Negative temperature coefficient (NTC thermistor) This type of thermistor has the property where the resistance decreases with increasing temperature, i.e. k is negative.

Positive temperature coefficient (PTC thermistor) This type has the property where the resistance increases with increasing temperature, i.e. the value of k is positive.

In addition to the nature of the resistance change, thermistors can also be categorised according to the type of material used. Typically they use one of two materials:

  • Metallic compounds including oxides etc.
  • Single-crystal semiconductors

The most important second question is: How can we calculate the nonlinear behavior of the resistance of the thermistors? We have limited computation power mostly with our microcontrollers.

The first approach is to use a temperature resistance table. These are the given values for the thermistors by the manufacturer. If you have the table for your thermistor here is the code that you can use to measure the temperature.

#define NUMTEMPS 20
short temptable[NUMTEMPS][2] = {
 {1, 841},
 {54, 255},
 {107, 209},
 {160, 184},
 {213, 166},
 {266, 153},
 {319, 142},
 {372, 132},
 {425, 124},
 {478, 116},
 {531, 108},
 {584, 101},
 {637, 93},
 {690, 86},
 {743, 78},
 {796, 70},
 {849, 61},
 {902, 50},
 {955, 34},
 {1008, 3}
};

int read_termistor(int THERMISTOR_PIN){
 int rawtemp = analogRead(THERMISTOR_PIN);
 int current_celsius = 0;

 byte i;
 for (i=1; i<NUMTEMPS; i++)
 {
  if (temptable[i][0] > rawtemp){
     int realtemp  = temptable[i-1][1] + (rawtemp - temptable[i-1][0]) * (temptable[i][1] - temptable[i-1][1]) / (temptable[i][0] - temptable[i-1][0]);

     if (realtemp > 255)
        realtemp = 255; 

     current_celsius = realtemp;

     break;
  }
 }

 // Overflow: We just clamp to 0 degrees celsius
 if (i == NUMTEMPS)
 current_celsius = 0;

 return current_celsius;
}

If you do not have the temperature table, There are temperature table generator codes for thermistors. These table generators use some specific values from the thermistor datasheet and generate the table for you. You can use the below links to take a look at the popular generators.

Another approach for measuring thermistor nonlinearity is Steinhart-Hart equation

Thermistor resistance is related to temperature in degrees Kelvin by the following formula:

1/T= A + B*ln(R/Rt) + C*ln(R/Rt)2 + D*ln(R/Rt)3

In the standard Steinhart-Hart equation the C parameter is set to zero. However, some manufacturers use all 4 coefficients.

Subtract 273.15 to convert Kelvin to Celsius.

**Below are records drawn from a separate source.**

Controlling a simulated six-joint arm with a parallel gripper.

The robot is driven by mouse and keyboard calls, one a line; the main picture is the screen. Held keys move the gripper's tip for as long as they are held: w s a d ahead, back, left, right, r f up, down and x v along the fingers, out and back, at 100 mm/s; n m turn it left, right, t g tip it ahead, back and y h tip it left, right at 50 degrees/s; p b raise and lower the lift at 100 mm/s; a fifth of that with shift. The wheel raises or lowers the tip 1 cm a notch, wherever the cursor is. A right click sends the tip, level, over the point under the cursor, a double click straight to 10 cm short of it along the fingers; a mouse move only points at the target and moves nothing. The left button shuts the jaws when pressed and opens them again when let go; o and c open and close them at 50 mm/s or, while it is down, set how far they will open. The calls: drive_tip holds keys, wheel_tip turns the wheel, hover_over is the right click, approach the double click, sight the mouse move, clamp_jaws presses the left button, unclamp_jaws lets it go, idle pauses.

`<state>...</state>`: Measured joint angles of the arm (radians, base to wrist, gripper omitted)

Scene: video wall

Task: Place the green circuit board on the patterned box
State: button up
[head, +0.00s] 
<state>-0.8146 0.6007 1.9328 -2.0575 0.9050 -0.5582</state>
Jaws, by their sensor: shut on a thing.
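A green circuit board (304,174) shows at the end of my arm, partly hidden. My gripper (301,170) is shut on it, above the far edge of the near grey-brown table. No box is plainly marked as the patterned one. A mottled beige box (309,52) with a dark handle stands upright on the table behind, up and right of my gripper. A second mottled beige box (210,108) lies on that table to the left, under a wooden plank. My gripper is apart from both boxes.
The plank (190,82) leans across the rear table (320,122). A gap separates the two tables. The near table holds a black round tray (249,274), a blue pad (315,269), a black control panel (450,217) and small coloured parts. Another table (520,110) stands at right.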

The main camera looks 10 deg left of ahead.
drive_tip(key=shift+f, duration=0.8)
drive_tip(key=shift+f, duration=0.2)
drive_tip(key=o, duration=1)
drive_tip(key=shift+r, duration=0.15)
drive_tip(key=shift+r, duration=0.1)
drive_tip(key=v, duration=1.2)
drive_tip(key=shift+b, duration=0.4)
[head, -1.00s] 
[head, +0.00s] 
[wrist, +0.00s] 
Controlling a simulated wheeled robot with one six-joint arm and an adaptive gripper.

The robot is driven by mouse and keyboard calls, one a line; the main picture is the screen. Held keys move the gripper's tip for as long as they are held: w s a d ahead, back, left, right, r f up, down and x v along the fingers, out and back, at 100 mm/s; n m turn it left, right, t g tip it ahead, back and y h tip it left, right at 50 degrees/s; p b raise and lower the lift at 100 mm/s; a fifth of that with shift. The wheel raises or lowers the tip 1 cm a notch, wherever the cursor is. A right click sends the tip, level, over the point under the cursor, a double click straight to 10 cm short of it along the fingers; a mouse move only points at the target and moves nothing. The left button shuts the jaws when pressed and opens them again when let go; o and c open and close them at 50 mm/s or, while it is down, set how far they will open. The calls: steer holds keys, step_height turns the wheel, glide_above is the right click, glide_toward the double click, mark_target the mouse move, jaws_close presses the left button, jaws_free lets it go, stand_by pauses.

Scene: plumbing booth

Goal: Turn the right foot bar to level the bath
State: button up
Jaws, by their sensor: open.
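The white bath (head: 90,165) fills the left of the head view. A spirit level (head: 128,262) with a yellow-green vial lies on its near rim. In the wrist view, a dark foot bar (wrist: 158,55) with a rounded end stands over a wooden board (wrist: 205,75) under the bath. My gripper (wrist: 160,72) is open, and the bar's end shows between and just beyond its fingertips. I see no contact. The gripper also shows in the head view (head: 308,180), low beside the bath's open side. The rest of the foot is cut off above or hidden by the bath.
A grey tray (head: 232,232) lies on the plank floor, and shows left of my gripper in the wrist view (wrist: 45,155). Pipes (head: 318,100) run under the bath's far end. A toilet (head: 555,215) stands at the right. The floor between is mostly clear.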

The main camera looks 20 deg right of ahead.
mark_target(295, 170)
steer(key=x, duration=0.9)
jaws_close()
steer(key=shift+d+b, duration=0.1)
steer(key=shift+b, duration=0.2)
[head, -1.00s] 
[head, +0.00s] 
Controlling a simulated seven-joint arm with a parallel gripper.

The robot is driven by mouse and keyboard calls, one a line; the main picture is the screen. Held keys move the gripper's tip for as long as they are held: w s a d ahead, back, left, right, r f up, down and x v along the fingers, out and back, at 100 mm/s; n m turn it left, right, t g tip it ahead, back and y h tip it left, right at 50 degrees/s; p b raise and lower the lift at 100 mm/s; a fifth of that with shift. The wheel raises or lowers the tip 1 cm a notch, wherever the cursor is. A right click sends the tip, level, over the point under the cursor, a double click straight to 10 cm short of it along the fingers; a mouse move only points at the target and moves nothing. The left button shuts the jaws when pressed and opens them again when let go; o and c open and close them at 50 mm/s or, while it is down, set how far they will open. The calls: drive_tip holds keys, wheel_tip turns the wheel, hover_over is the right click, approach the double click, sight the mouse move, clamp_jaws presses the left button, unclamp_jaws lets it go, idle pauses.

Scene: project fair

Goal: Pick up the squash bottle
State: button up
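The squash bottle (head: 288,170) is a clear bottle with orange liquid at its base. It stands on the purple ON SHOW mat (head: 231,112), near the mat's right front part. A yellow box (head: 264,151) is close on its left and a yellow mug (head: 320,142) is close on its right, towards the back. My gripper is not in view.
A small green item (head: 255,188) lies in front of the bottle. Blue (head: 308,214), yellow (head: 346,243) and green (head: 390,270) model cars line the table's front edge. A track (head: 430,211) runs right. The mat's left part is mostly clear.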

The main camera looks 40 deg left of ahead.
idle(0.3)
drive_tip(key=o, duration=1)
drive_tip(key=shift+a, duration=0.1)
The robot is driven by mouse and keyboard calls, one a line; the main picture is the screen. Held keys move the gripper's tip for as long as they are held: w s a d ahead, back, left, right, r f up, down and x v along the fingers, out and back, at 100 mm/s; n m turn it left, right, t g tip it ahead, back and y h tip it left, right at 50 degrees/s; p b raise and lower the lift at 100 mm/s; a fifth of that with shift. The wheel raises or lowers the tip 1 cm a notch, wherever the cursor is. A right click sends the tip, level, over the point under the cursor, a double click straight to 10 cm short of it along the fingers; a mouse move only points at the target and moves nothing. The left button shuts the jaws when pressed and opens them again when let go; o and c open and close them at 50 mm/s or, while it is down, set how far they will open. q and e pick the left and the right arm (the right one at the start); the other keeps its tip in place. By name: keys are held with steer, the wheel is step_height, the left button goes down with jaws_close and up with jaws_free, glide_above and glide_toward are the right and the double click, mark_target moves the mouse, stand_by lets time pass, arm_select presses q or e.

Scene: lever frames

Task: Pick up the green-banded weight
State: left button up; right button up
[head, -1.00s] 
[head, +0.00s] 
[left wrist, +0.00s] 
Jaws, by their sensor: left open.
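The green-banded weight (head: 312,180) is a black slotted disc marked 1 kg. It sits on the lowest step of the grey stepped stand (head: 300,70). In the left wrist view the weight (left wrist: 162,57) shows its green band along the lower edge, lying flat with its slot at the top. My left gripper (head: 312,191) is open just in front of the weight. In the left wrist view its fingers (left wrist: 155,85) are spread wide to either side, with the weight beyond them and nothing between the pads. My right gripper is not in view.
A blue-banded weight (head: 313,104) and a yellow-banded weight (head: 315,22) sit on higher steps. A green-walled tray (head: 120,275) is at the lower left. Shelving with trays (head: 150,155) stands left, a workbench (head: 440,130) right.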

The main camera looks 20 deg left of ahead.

You can use the below function for Steinhart-Hart methot

float thermistorRead(int THERMISTOR_PIN) {
 int Vo;
 float logRt,Rt,T;
 float R = 9870; // fixed resistance, measured with multimeter
 // c1, c2, c3 are calibration coefficients for a particular   thermistor
 float c1 = 1.009249522e-03, c2 = 2.378405444e-04, c3 = 2.019202697e-07;
 Vo = analogRead(THERMISTOR_PIN);
 Rt = R*( 1024.0 / float(Vo) - 1.0 );
 logRt = log(Rt);
 T = ( 1.0 / (c1 + c2*logRt + c3*logRt*logRt*logRt ) ) - 273.15;
 return T;
}

How Precise is the Reading?

When most people have a requirement to measure a temperature, their first reaction is to purchase the highest specification, most expensive sensor and measuring instrument they can afford. Speaking as a manufacturer, this is a reaction we applaud as it sells a lot of equipment. It is however the wrong way to set about making accurate measurements.

The temperature reading like 128.11°C does not mean we get 0.01°C precision. There are two reasons of error here;

One is the thermistor error and the second is analog reading circuitry error.

Thermistor's error range can be between (0.1 to 1.5 °C). It is important to chose right thermistor for precision.

Second is the error of the ADC, for every bit that it is wrong the resistance (around 25°C) can be off by about 50 ohms. This isn't too bad, and is a smaller error than the thermistor error itself +-(0.1°C) but there is no way to calibrate it 'away' - a higher precision ADC (12-16 bits instead of 10) will give you more precise readings.

As a conclusion for this part thermistors are Cost effective and accurate solution for measuring temperature for your 3d printer.